• _What is required_
Find every line in the records that holds the string "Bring". Copy each one.

** begin Listed entries **

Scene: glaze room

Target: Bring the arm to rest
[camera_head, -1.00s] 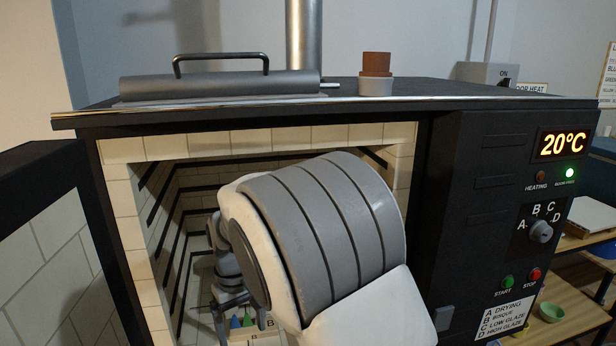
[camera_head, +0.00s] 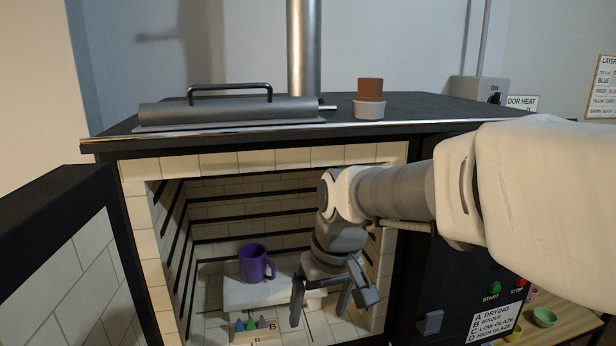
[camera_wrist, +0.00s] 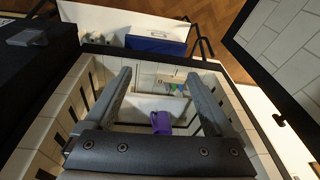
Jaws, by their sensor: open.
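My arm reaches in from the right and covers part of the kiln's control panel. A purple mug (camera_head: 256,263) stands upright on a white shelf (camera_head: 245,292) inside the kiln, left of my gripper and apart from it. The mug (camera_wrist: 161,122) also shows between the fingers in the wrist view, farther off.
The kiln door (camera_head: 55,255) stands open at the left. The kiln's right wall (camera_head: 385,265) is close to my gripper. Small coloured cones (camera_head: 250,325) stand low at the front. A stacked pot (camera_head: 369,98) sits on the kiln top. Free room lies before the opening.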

** end Listed entries **
** begin Listed entries **

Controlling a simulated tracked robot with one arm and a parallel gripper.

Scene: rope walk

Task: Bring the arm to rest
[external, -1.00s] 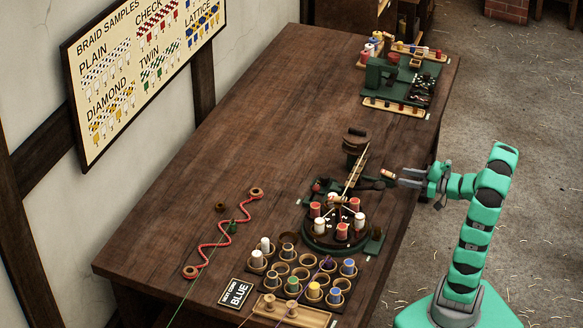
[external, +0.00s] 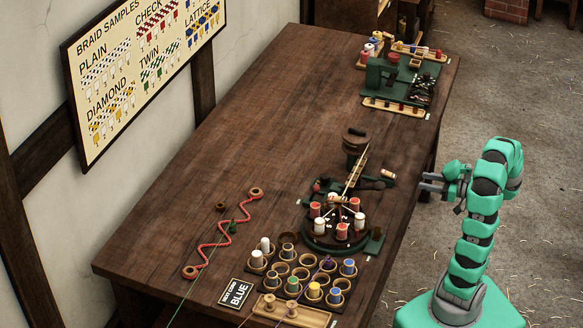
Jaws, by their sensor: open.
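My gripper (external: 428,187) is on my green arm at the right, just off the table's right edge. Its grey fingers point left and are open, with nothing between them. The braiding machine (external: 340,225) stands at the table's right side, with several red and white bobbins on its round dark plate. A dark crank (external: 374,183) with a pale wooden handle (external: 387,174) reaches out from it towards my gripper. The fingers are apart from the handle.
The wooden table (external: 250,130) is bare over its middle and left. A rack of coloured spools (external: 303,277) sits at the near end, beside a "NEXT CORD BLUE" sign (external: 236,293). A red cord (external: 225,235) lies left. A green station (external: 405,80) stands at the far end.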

** end Listed entries **
** begin Listed entries **

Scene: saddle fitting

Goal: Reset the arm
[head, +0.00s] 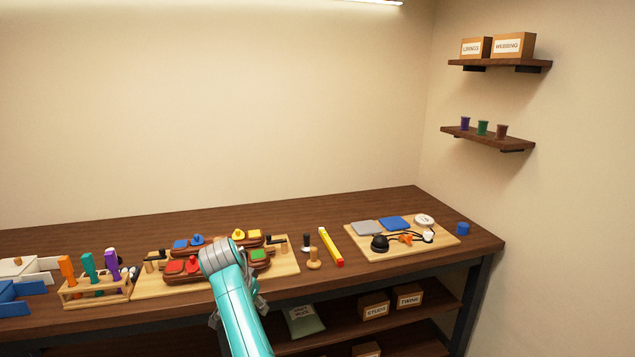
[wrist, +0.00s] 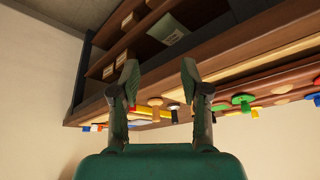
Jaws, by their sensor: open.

** end Listed entries **

• _Result of this task_
Target: Bring the arm to rest
Task: Bring the arm to rest

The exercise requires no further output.